La rencontre de Jésus avec le nommé Zachée

    Alors Jésus dit à son sujet : « Aujourd’hui, le salut est arrivé pour cette maison, car lui aussi est un fils d’Abraham. En effet, le Fils de l’homme est venu chercher et sauver ce qui était perdu. »

Evangile selon saint Luc 19, 9-10
La messe du 31e dimanche Ordinaire C a été présidée par le Père Guidel MERVIL
Père Guidel Mervil,
Saint-Louis des Français

Frères et Sœurs dans le Christ,

La péricope évangélique selon Saint Luc que nous venons d’entendre nous est très familière et pourtant le Seigneur nous y redit à chaque instant une parole toujours neuve si nous sommes attentifs. Sous la plume de Saint Luc, nous revivons une rencontre très importante pour Jésus au passage vers Jérusalem. Il rencontre le nommé Zachée.

Selon Saint Clément d’Alexandrie, ce surnommé Zachée dans l’Évangile s’appelait Mathias. Il est celui qui a été élu à la place de Judas Iscariote après la trahison et la mort de celui-ci. Les constitutions apostoliques indiquent qu’il aurait été le premier évêque de Césarée nommé directement par les Apôtres.

Grand percepteur d’impôts, collaborateur des Romains, Zachée avait tout pour vivre. De par son rang social, il a probablement côtoyé toutes les grandes personnalités de son temps ou de sa juridiction. Pourquoi voulait-il rencontrer Jésus? Pour faire route ensemble dans un esprit synodal? On ne connait pas trop bien son intention.

On peut se faire bien des idées sur l’intention de Zachée. Il voulait rencontrer Jésus, peut-être par curiosité ou comme espion pour s’enquérir, comme témoin oculaire, de ce que fait ou dit Jésus ? Mais non, ses réactions spontanées par la suite infirment ce préconçu.

L’Évangile nous le dit assez habilement et nous comprenons bien qu’il ne cherchait pas tout simplement à voir Jésus. Il cherchait à voir qui était Jésus.

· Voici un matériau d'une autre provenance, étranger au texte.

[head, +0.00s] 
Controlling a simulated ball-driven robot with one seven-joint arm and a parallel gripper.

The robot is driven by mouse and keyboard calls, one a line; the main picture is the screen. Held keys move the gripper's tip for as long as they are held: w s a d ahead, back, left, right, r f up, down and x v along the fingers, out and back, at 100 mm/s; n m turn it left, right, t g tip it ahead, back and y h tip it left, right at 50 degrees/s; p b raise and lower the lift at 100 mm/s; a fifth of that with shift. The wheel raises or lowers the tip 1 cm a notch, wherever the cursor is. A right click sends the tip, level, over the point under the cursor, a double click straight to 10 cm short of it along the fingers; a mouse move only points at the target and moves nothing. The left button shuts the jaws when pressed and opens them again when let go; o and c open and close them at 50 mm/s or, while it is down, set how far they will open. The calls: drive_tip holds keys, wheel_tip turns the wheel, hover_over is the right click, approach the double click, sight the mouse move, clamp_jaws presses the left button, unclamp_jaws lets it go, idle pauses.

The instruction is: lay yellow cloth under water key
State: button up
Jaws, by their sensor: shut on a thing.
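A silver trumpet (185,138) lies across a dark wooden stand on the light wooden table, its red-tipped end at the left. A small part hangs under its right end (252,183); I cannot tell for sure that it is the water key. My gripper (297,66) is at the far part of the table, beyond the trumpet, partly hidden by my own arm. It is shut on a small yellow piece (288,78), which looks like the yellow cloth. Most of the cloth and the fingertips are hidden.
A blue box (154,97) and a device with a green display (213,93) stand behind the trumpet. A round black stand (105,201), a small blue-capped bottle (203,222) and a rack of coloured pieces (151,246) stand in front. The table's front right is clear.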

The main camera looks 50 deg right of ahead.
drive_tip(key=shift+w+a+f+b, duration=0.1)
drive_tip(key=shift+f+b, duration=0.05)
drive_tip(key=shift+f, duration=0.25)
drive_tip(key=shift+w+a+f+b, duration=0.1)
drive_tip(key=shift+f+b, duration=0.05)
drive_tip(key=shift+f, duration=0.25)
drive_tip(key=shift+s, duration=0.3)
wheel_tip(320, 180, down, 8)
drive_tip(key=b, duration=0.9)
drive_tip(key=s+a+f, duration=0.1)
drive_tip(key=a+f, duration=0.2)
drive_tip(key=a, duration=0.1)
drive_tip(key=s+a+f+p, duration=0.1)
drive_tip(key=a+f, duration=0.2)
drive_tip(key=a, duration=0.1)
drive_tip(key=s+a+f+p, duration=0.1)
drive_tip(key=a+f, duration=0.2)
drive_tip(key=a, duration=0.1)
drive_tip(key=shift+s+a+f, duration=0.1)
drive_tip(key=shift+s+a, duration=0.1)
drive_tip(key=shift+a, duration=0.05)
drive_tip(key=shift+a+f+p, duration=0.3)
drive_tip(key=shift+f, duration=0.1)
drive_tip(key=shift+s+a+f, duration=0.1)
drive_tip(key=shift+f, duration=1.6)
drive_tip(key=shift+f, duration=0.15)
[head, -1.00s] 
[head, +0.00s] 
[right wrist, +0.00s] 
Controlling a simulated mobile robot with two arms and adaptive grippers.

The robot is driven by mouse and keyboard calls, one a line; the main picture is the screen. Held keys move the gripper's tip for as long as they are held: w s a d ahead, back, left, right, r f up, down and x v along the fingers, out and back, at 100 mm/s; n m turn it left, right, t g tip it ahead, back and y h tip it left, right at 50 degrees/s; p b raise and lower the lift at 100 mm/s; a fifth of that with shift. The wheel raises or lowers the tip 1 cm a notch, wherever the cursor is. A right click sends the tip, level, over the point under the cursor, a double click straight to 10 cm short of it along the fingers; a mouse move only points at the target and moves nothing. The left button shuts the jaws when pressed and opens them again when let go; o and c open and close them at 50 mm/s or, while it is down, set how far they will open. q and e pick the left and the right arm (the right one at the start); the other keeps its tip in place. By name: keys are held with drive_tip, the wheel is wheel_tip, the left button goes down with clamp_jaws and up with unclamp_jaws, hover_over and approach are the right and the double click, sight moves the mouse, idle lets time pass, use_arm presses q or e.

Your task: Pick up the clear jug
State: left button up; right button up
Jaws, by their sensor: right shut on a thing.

Et c’est bien là la réponse. Nonobstant toutes ses richesses et son grand pouvoir, Zachée ressentait encore un grand vide, un creux dans son cœur ; il avait un désir profond dans son âme. Sa soif véhémente n’était pas encore assouvie. Car il avait tout, sauf l’essentiel. Il possédait toutes les richesses sauf la plus grande. Il a tout possédé sauf le maître de tout : Jésus, le Christ.

Ne voulant pas que ses limites physiques ou l’opinion des autres étranglent son projet, son grand désir de trouver enfin ce qui manquait à sa vie, Zachée a bravé la honte. Il a grimpé le sycomore et s’y est perché. Il ne voulait pas rater l’heure de Dieu, ce kairos, ce temps de grâce. C’était pour lui le rendez-vous avec la parole : Jésus, Verbe fait chair, Parole de vie. Et cette rencontre avec la parole a conduit à la table du partage dans sa maison.

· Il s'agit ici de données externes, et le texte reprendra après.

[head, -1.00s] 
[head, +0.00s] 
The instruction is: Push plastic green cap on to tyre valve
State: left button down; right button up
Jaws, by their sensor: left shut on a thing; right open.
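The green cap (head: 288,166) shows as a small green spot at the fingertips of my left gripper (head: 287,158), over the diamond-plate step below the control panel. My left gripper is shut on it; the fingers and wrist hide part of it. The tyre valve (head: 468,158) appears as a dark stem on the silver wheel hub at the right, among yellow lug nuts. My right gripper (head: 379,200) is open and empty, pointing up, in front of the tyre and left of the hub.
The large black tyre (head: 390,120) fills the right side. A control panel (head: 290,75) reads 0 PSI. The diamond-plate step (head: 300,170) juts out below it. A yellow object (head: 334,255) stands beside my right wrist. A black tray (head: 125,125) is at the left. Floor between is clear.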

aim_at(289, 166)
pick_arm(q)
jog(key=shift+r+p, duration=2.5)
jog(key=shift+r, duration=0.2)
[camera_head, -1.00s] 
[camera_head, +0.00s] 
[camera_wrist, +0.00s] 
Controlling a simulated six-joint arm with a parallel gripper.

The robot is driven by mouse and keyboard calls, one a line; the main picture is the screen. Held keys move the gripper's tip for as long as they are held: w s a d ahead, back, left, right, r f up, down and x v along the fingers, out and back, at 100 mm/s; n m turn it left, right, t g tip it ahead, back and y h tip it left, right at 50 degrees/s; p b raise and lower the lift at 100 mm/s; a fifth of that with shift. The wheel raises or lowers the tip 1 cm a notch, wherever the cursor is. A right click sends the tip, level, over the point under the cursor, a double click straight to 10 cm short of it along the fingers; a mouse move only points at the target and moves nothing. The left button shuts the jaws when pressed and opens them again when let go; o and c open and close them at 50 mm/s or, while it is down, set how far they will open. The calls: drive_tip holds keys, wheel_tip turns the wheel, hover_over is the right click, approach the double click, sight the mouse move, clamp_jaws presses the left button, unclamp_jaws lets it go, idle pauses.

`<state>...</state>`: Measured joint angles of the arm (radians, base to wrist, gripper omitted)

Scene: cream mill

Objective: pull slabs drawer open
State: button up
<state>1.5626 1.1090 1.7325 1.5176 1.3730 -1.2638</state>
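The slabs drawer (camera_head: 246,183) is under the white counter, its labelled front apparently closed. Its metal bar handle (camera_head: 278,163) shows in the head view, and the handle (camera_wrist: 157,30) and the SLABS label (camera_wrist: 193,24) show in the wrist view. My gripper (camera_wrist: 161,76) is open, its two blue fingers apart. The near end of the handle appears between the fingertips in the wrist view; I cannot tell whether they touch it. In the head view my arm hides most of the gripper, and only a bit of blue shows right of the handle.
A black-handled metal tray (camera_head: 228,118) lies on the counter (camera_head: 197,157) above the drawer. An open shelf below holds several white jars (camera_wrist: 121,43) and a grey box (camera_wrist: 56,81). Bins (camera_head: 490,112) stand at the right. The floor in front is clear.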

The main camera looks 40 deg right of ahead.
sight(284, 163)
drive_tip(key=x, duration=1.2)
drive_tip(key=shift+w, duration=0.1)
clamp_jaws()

A première vue, grimper le sycomore était un acte très intelligent de la part de Zachée. Il désire voir Jésus (que c’est beau !), mais la foule lui fait obstacle. Il a su créer des raccourcis. Il a grimpé un sycomore. Il a surmonté les obstacles qu’aurait symbolisé ce sycomore. Loin de s’en soustraire, il l’a utilisé comme moyen pour obtenir la grâce de voir Jésus. Nous pouvons contempler ici chez Zachée cette volonté manifeste, sa grande détermination et même son ingéniosité pour se mettre au passage.

Frères et sœurs, il y a autour de nous des situations qui peuvent bien nous empêcher de voir Dieu, de rencontrer le Christ. Soyons intelligents comme Zachée. Nous devons savoir contourner les obstacles dans notre vie spirituelle, trouver toujours des solutions, même les plus difficiles pour faire face aux difficultés qui se présentent à nous. Nous devons faire un effort. Nous ne devons pas rester enfermés dans les murs de la peur, des condamnations, des calomnies et des incompréhensions. Nous ne devons pas laisser le milieu ambiant tuer la foi en nous. Nous devons essayer à nouveau même si nous nous trompons comme Zachée.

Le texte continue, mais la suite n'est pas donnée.